■ SOURCE DATA ■
━━━━━━━━━━

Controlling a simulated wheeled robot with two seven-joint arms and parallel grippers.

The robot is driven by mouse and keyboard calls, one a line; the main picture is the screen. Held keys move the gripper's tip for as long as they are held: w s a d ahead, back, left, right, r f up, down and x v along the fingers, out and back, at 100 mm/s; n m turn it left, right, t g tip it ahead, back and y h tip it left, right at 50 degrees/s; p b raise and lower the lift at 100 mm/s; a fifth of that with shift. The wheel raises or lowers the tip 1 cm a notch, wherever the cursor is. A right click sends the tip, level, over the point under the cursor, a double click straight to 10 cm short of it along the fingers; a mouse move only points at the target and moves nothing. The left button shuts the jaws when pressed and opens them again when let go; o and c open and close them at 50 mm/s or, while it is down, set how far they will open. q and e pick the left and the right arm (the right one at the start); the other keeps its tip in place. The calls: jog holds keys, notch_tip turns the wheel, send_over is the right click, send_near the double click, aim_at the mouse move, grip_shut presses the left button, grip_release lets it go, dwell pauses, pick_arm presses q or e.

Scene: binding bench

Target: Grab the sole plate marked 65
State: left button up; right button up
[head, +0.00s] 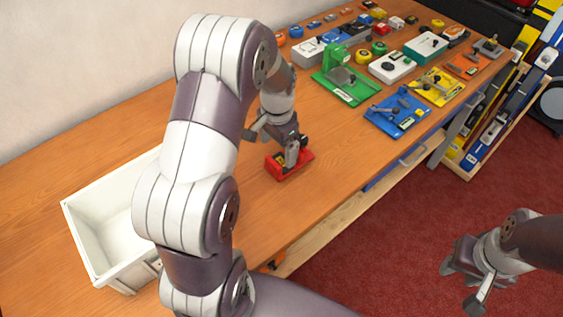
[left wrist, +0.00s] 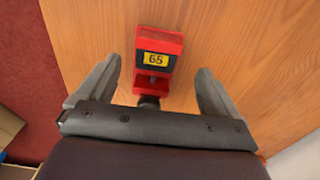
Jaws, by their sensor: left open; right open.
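A red sole plate (head: 288,165) lies on the wooden bench near its front edge. In the left wrist view the red plate (left wrist: 158,60) carries a yellow label reading 65 and has a dark knob at its near end. My left gripper (head: 277,146) is right at the plate, partly in front of it in the head view. In the left wrist view its two open fingers (left wrist: 156,84) stand on either side of the plate's near part, with a gap on both sides. My right gripper (head: 473,284) is open and empty above the red carpet.
A white bin (head: 88,222) stands at the left of the bench. Green (head: 350,88), blue (head: 397,112) and yellow (head: 438,87) devices and several other items crowd the far right of the bench. The bench around the red plate is clear. A rack (head: 490,125) stands beyond the bench.

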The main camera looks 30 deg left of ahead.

━━━━━━━━━━

■ PROBLEM DESCRIPTION ■
The lines to repeat run from the line containing "State: left button up; right button up" through the last line of the material above; give them exactly, without the pictures.

■ TASK ANSWER ■
State: left button up; right button up
[head, +0.00s] 
[left wrist, +0.00s] 
Jaws, by their sensor: left open; right open.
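A red sole plate (head: 288,165) lies on the wooden bench near its front edge. In the left wrist view the red plate (left wrist: 158,60) carries a yellow label reading 65 and has a dark knob at its near end. My left gripper (head: 277,146) is right at the plate, partly in front of it in the head view. In the left wrist view its two open fingers (left wrist: 156,84) stand on either side of the plate's near part, with a gap on both sides. My right gripper (head: 473,284) is open and empty above the red carpet.
A white bin (head: 88,222) stands at the left of the bench. Green (head: 350,88), blue (head: 397,112) and yellow (head: 438,87) devices and several other items crowd the far right of the bench. The bench around the red plate is clear. A rack (head: 490,125) stands beyond the bench.

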The main camera looks 30 deg left of ahead.

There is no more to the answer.